Black History Month event, hosted by BC Black History Awareness Society.

 

Putting Black British Columbia History to Work: Contemporary Implications of Historical Blackness

Paradoxically, it is no secret that the presence of Black BC is something of a secret. In other words Blackness appears to be so underrepresented in contemporary BC (with black people making up only 1.3% of the population and no discernible black ethnoburbs) that many outside and even within the province may be forgiven for thinking there is no Black BC per se and by extension, perhaps there never was a Black BC.  Community historians like BC Black History Awareness Society are doing a wonderful job of unearthing and presenting historical Black BC so we know of say the African Rifles / Victoria Pioneer Rifle Corps in the 1800s and Black Strachcona / Hogan’s Alley in the 1900s.  What are the implications of these elements of Black BC history; how is Blackness being (not) taken up in BC and for what reasons and what good use ought we be making of Black history?  In this talk I try to address the persistent “absent presence” of Blackness largely in terms of history but also in terms of geography.

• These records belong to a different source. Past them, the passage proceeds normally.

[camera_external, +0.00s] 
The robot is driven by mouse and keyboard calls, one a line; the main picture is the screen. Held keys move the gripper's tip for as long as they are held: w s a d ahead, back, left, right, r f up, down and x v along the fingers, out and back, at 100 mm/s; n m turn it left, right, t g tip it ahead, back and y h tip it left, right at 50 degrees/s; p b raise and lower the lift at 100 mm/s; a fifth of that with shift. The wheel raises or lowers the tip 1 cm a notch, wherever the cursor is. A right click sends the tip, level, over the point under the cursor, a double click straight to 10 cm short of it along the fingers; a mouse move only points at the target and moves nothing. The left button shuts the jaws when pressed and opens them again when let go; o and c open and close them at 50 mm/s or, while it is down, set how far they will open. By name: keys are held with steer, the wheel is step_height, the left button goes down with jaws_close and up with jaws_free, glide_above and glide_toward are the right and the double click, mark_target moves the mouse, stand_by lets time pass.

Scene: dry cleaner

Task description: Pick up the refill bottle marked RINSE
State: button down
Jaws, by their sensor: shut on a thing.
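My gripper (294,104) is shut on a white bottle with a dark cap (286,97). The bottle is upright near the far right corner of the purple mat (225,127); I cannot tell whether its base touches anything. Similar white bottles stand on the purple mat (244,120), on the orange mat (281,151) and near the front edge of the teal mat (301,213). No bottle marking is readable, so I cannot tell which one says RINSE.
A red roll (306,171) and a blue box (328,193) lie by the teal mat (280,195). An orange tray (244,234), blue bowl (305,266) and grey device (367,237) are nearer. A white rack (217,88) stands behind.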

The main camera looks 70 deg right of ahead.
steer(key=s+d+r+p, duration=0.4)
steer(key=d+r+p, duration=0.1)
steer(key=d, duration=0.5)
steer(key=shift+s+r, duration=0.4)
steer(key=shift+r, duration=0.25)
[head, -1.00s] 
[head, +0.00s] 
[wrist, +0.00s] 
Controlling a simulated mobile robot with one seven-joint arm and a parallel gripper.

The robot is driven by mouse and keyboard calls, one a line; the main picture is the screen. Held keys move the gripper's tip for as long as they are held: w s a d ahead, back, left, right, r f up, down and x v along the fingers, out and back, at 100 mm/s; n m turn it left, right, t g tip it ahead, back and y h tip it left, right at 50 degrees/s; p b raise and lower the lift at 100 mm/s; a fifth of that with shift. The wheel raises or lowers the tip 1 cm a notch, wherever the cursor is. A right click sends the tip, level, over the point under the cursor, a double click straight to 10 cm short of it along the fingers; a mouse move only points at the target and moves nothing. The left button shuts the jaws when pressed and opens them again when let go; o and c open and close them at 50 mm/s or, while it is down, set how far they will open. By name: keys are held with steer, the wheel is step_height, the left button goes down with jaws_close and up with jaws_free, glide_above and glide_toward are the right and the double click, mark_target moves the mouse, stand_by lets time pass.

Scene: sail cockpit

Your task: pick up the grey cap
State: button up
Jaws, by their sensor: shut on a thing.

More specifically, I take up named (and for the most part, somewhat known) historical figures (Mifflin Gibbs, Sylvia Stark and, if we dare colour him Black, Sir James Douglas) and use them to try to explain the strategy (racist erasure) by which Blackness has come to be rendered almost fully absent from the conception of BC and to assert the contemporary presence of a rich diversity (e.g. in terms of gender, sexuality, diaspora) of Blackness that belies and resists that erasure.